I recently had some billing issues with TELSTRA. They sorted it all out, but to cut a long story short, I paid a bill that was less than a normal month, which then messed up the cycle of paying my TELSTRA bills. When I received the last bill I thought it was larger than it ought to be. So I analysed the bill, and I thought I would share the simple analysis.
|Dates||8 Nov/Dec||8 Dec/Jan||8 Jan/21 Jan||22 Jan/21 Feb|
|Number of days||29||30||13||30|
|Home ultimate bundle||$150.10||$148.60||$67.14||$153.70|
|Home ultimate bundle per day||$5.18||$4.95||$5.16||$5.12|
|Mobile per day||$2.90||$2.80||$2.92||$2.80|
|Telstra bill per day||$8||$7.75||$8.08||$7.92|
Let me explain this to you. Remember I was concerned about is that I had been paying monthly bills, and then due to a mix up ended up paying a short bill, for only 13 days. I wondered if I had still paid a full monthly amount, even though the monthly cycles were messed up.
So I needed to get all the bills I was concerned about. I created 4 columns, with the different dates they covered. I calculated the number of days the bill should cover. I then entered the actual two separate amounts I am billed. The next two lines down analyse the payment on a per day basis. So you can see over the four bills they are roughly the same, and on average I am paying between $7.75 and $8.08 for my TELSTRA bill.

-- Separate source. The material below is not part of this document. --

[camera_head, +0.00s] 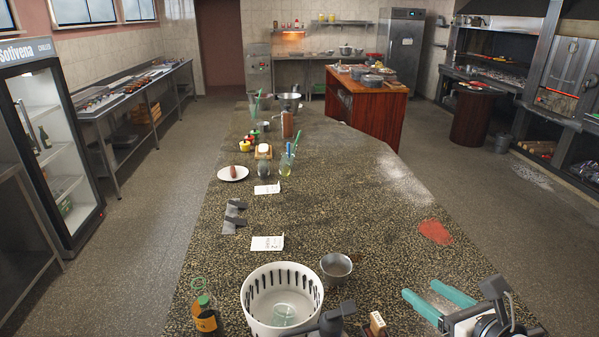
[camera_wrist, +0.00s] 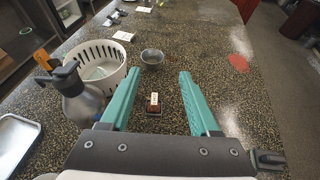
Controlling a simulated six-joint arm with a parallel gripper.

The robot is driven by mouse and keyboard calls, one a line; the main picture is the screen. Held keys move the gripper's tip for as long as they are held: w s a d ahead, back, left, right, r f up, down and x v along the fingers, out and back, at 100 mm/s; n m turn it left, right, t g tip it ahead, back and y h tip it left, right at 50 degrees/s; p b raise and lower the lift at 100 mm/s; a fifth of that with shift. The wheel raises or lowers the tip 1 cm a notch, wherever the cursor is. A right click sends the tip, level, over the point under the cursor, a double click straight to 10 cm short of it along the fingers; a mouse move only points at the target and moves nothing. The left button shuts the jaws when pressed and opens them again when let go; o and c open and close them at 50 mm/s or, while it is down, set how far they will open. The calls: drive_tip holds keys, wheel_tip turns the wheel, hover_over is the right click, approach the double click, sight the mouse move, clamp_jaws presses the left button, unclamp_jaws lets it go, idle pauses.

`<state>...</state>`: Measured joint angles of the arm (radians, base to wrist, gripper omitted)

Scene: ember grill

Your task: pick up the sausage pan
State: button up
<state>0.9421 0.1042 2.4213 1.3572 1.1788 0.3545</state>
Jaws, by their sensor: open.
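I cannot clearly make out a sausage pan in either view. A white plate (camera_head: 233,173) with a single sausage (camera_head: 234,170) lies far along the left edge of the counter in the head view. A shallow metal tray (camera_wrist: 15,148) is cut off at the left edge of the wrist view, and its visible part looks empty. My gripper (camera_head: 420,288) has teal fingers spread apart, with nothing between them, above the near right part of the counter. It also shows in the wrist view (camera_wrist: 158,74). A small brown block with a white label (camera_wrist: 154,103) lies below the fingers.
A white slotted basket (camera_head: 254,295) and a small grey bowl (camera_head: 336,267) stand left of my gripper. A grey spray bottle (camera_wrist: 80,100) and an amber bottle (camera_head: 206,315) are close by. Red powder (camera_head: 436,232) lies ahead. The counter's right middle is mostly clear.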

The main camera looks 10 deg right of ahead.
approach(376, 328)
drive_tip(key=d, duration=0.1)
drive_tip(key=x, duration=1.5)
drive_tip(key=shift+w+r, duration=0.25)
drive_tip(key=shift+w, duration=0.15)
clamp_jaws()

By doing a high level analysis like this, I have determined that the billing is probably ok, and I do not need to investigate further. I also know that on average, in my business I have to cover $8 TELSTRA bills a day, which I can build into budgets, and cash flow forecasts.
Many people tell me that they don’t get numbers, but if you break down how you are analysing them, it can become very simple. Always ask yourself the question does the bill seem reasonable. If it does not seem correct, try and identify what is wrong with it ask your accountant to look at it.